The call to discipleship has been fraught with formulas, fill in the blank manuals and text-based instruction. The interesting thing is that Jesus did not teach in propositions, he created word pictures that people could see as he talked. He called the first disciples by saying, “Follow me and I will make you fishers of men.” He encouraged a woman to find in him “Living water”. He also challenged half-hearted commitments by saying “take up your cross” or “you have to eat my flesh and drink my blood” to be his disciple. If Jesus used the visual to draw people in so should we.

Discipleship is both hearing and seeing. Jesus said,

“For this people’s heart has become calloused;
they hardly hear with their ears,
and they have closed their eyes.
Otherwise they might see with their eyes,
hear with their ears,
understand with their hearts
and turn, and I would heal them.’

But blessed are your eyes because they see, and your ears because they hear.” Matthew 13:15-16

Following Christ it is not something that can be prescribed by words alone, people must see it. Communication has been dominated by a world of text. The question for this post is, Has our Protestant proclivity for word based communication at the neglect of the image created a vacuum in discipleship? Visual art can shape our lives as well as text. David Morgan’s book The Sacred Gaze investigates how visual images function in religion. Morgan’s two assertions are that: 1. Visual culture is how images, acts of seeing, transform the worlds in which people live. 2. The study of visual culture interprets ways of seeing that shape their use, what images do when they are put to use. (33) Has the preference for text over image left people open to the visual influence of consumer and entertainment stimulation?  Morgan states that, “Charisma and aura find new ways to infuse themselves into mass-culture artifacts.”
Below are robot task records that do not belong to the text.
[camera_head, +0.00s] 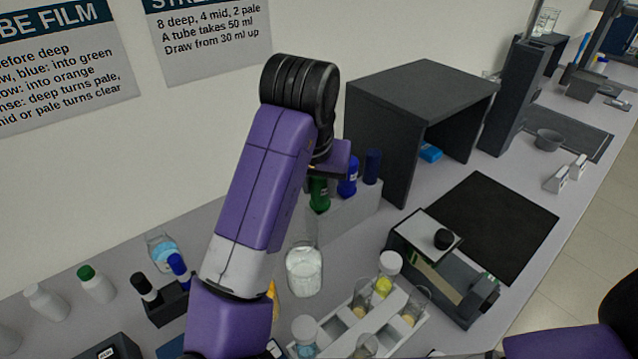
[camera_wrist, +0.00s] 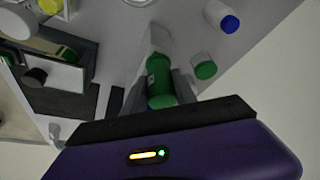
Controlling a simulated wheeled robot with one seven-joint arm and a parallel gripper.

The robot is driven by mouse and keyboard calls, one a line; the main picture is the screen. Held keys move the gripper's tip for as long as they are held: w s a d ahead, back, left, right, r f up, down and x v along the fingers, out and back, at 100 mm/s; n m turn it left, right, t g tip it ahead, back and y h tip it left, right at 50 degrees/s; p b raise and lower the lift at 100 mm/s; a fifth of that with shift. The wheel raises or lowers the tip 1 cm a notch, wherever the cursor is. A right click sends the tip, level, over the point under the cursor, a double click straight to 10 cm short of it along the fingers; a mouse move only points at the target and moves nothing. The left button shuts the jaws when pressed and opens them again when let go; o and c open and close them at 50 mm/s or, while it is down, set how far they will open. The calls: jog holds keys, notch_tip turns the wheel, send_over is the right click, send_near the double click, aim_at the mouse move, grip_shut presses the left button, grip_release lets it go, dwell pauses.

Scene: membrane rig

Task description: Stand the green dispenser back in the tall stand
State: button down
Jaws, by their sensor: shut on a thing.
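The green dispenser (camera_head: 319,194) is upright under my gripper (camera_head: 325,168), at the left end of the pale tall stand (camera_head: 350,212). In the wrist view my gripper (camera_wrist: 170,98) is shut on the green dispenser (camera_wrist: 158,78), with one finger on each side. A blue dispenser (camera_head: 348,178) and a dark blue dispenser (camera_head: 372,166) stand to its right in the same stand. My wrist hides part of the green dispenser's top. I cannot tell whether its lower end is inside the stand or just in front of it.
A dark open-fronted box (camera_head: 420,100) stands close behind the stand. A green-capped bottle (camera_head: 95,284) and a small dark holder (camera_head: 168,305) are at left.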

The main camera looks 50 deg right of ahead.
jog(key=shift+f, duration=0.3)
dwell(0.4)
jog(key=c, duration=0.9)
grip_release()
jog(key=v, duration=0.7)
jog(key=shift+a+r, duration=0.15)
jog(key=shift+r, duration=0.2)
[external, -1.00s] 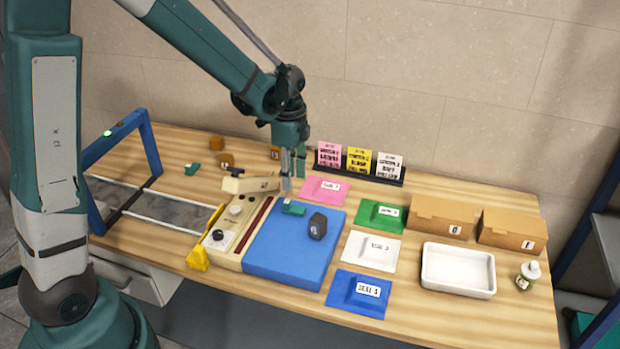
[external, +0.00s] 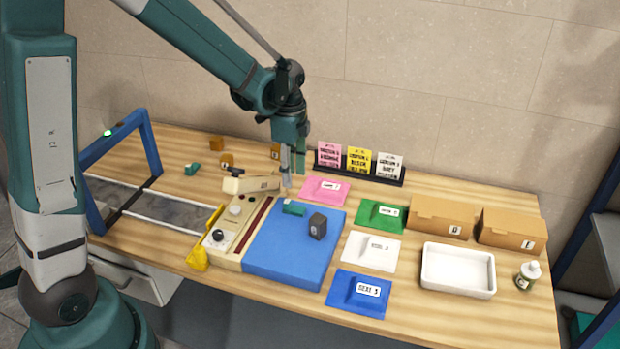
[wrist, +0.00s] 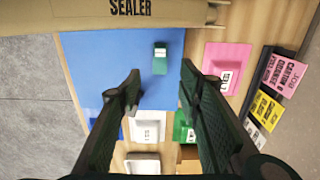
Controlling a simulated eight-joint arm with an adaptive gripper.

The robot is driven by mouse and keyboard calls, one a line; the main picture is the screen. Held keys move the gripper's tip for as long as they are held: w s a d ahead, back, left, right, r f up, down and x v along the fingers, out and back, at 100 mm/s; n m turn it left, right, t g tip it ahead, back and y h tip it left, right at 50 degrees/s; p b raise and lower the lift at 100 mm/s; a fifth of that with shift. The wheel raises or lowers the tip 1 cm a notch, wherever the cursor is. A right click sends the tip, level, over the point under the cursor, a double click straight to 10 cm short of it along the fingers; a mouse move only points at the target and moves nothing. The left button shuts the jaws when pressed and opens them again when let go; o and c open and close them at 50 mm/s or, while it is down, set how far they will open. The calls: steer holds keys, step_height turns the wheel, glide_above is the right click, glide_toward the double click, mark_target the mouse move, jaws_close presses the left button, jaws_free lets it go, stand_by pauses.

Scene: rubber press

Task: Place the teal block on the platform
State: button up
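A small teal block (external: 294,208) lies on the blue platform (external: 275,257), near its back left edge. In the wrist view the teal block (wrist: 160,58) sits on the blue surface (wrist: 90,60), seen through the gap between my fingers. A second teal piece (external: 192,169) lies on the table at the back left. My gripper (wrist: 160,73) is open and empty, above the platform's back edge area in the external view (external: 293,178).
The sealer (external: 237,210) adjoins the platform's left side. Pink (external: 324,190), green (external: 381,214), white (external: 370,251) and blue (external: 358,293) packets lie around its right side. A white tray (external: 457,270), cardboard boxes (external: 441,217) and a bottle (external: 528,275) stand farther right.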

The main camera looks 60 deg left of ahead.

We live in a visual culture. Visual images can put practices into life that transforms people. Spiritual formation or Christian discipleship shapes people by engaging people to envision a way of life that challenges the status quo. They enable us to be shaped by a living picture of life in Christ. Morgan relates that, “Images are produced by and in turn help construct the social realities that shape the lives of human beings.” (31)

Jaroslav Pelikan’s book Jesus Through the Centuries is a good study of Christian’s view of Jesus through the ages. These visuals both invoke devotion and reflect the culture from which they were created.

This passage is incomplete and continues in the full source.